To help facilitate this process, each time I lead an all-day retreat, as part of an 8-week Mindfulness-Based Stress Reduction program, I offer students the opportunity to lighten their load when the retreat begins. As we check in, I encourage students to hand over to me, for safe keeping during the day, any preoccupations they are carrying with them. To be clear, these are not burdens I add to my own plate, instead, I place them into a virtual, infinite storage space where they can be housed. Students hand over things such as concerns about a work project, a child’s soccer game that is being missed, anxieties about health, errands that need to be run, and a variety of other tasks on “to do” lists.

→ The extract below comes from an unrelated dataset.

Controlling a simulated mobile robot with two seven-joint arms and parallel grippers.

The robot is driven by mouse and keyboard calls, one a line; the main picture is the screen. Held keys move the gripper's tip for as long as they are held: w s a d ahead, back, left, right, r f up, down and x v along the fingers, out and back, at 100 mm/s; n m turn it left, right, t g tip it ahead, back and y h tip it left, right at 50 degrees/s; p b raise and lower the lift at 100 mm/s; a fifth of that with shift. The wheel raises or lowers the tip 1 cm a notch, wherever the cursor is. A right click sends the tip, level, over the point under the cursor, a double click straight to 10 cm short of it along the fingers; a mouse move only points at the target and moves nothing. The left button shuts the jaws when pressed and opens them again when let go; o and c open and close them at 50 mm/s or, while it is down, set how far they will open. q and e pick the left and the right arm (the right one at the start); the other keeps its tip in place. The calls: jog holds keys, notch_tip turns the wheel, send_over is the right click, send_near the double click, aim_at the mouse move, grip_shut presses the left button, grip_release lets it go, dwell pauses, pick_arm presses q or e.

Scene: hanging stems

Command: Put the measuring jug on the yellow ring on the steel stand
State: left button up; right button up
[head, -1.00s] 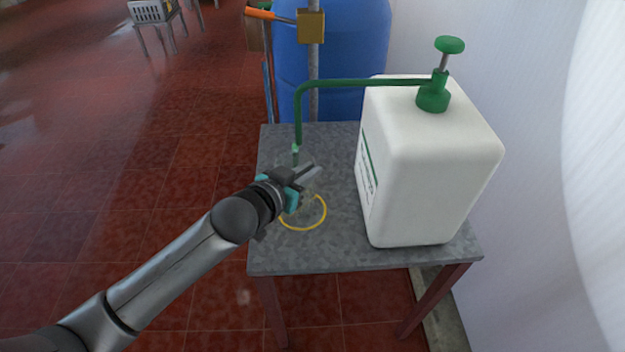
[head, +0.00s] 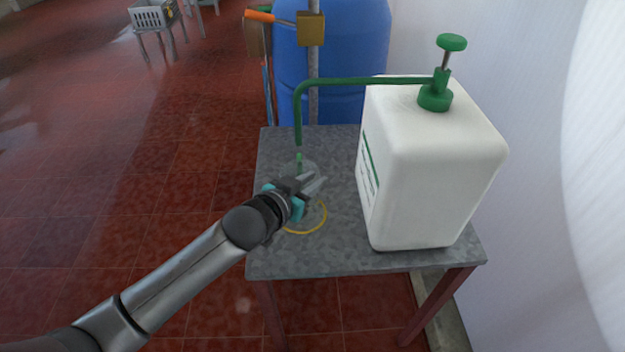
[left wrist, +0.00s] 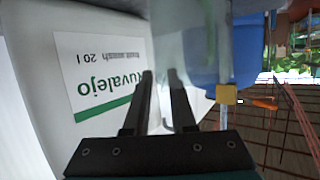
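The measuring jug (left wrist: 188,40) is clear and hard to make out. In the left wrist view it stands up between and beyond the fingertips, and in the head view only a faint clear outline shows at the gripper. My left gripper (head: 314,182) is shut on it; the fingers also show in the left wrist view (left wrist: 162,85). The yellow ring (head: 308,231) lies on the grey top of the steel stand (head: 325,258). The gripper is above the ring's far side and hides part of it. I cannot tell whether the jug touches the top. My right gripper is out of view.
A white canister (head: 425,170) with a green pump (head: 436,92) stands on the stand's right side. Its green spout pipe (head: 345,82) reaches left and bends down close behind the gripper. A blue barrel (head: 345,50) stands behind. The stand's front left is clear.

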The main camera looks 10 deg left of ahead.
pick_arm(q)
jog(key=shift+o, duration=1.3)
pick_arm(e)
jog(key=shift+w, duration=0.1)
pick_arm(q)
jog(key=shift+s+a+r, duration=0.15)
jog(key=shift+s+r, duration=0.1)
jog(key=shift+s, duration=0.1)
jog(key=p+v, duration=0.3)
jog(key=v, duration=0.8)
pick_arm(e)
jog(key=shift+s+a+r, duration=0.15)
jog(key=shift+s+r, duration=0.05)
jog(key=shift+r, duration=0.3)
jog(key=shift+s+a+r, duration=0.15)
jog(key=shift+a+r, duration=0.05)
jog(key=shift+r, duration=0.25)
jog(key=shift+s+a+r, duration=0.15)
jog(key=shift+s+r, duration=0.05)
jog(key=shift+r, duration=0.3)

This process assists students by freeing up their attention so that they are more able to bring their awareness fully into the present moment throughout the day. At the end of the retreat, students have the option to collect items they had entrusted to me, or keep them in the storage area more permanently. There are very few people who end up taking back items from the storage area; only things that still require attention are retrieved.
You can do this for yourself. First, recognize what you are carrying around with you – really stop and pay attention as you consider this. Then, before you go any further, out of kindness for yourself, put down anything that may be a burden to you right now. (There is plenty of room in the virtual storage space for your burdens to be housed, so go ahead put them there.) Start even for a moment, and if you can, refrain from picking them back up again. (You may leave them in the storage area permanently.) Repeat this process on a regular basis to continue to lighten your load.
“It’s not the load that breaks you down, it’s the way you carry it.”